To which Paul might answer this morning: how could you know the grace and peace and mercy of God the Father, how could you experience the faith and hope and love of Christ Jesus His Son, and not want to share them with others? Can ignorance of God and His ways, of His plan for humanity and His providential care, of His Incarnate Son and His redeeming friendship, of His Holy Spirit and His spiritual gifts, of His Holy Church and her Word and Sacraments: can ignorance of such things be bliss? Surely such ignorance is a deprivation, a terrible loss? And so, says Paul this morning, God chooses people, sometimes the most unexpected people, and calls them into His service, and gives them the faith and hope and love they need to pass on the Faith.

At World Youth Day in Madrid, which I was privileged to attend with nearly 300 young people from the Parramatta diocese, the Pope confronted thepost-modern question: Do we really need foundations for our lives? He observed that “There are many who... believe they need no roots or foundations other than themselves. They take it upon themselves to decide what is true or not, what is good and evil, what is just and unjust; who should live and who can be sacrificed in the interests of other preferences; leaving each step to chance, with no clear path, letting themselves be led by the whim of each moment.”

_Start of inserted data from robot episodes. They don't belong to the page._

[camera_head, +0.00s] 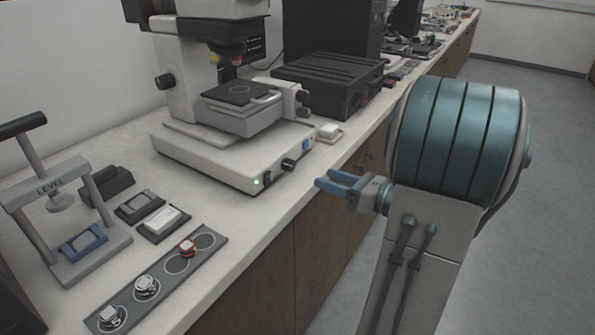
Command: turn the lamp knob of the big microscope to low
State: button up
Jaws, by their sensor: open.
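The big microscope (205,85) stands on the bench at upper centre, with a pale base (230,160) and a dark stage. A small dark round knob (289,165) sits on the front face of its base, between a lit green light (256,182) and a blue part (306,145). I cannot read the knob's setting or markings. My gripper (323,179) has blue fingers pointing left toward the base. It is open and empty, beside the bench edge and a little to the right of the knob, not touching it.
A press marked LEVEL (60,195) stands at left, near a dark strip (210,265) with several small mounts. A small white item (329,131) lies right of the microscope base. A black box (330,85) stands behind. The floor (540,170) at right is clear.

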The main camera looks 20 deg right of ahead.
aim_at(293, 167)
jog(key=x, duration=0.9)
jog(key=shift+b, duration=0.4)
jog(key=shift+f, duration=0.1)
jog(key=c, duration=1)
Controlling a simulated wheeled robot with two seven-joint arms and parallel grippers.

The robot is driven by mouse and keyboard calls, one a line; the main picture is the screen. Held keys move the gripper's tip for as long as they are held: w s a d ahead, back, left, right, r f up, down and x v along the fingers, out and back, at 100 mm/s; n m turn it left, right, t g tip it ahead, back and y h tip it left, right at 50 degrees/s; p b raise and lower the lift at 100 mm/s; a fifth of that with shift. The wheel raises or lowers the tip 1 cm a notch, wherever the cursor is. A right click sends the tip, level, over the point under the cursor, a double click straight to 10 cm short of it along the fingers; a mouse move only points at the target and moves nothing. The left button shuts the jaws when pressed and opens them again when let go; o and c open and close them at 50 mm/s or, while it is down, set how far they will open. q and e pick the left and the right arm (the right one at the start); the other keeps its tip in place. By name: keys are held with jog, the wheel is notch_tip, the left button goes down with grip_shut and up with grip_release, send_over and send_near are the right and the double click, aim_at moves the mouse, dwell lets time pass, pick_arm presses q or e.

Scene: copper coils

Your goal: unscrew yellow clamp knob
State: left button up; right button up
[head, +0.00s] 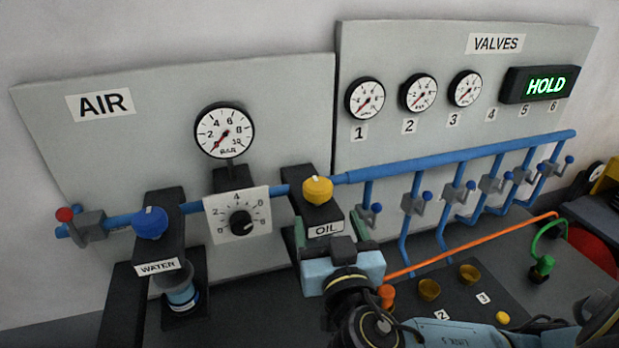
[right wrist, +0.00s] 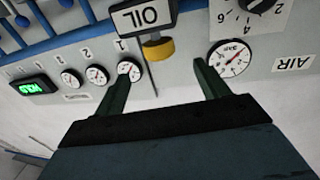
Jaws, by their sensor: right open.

Christians, the Holy Father argued, have an alternative approach to life. We know “that we have been created free, in the image of God, precisely so that we might be in the forefront of the search for truth and goodness, responsible for our actions; not mere blind executives, but creative co-workers in the task of cultivating and beautifying the work of creation.”

“God is looking for a responsible interlocutor, someone who can dialogue with Him and love Him,” the Pope continued. “Through Christ we can truly succeed and, established in Him, we give wings to our freedom. Is this not the great reason for our joy? Isn’t this the firm ground upon which to build the civilization of love and life, capable of humanizing all of us?”

This is the task of the CCD and its SRE teachers: bringing responsible interlocutors to God, young people with big questions, searching minds and open hearts, laying foundations for their lives and giving wings to their freedom, so they might build with Christ a civilization of life and love for Western Sydney. What an exciting project is yours! Thanks be to God for your contribution to that adventure.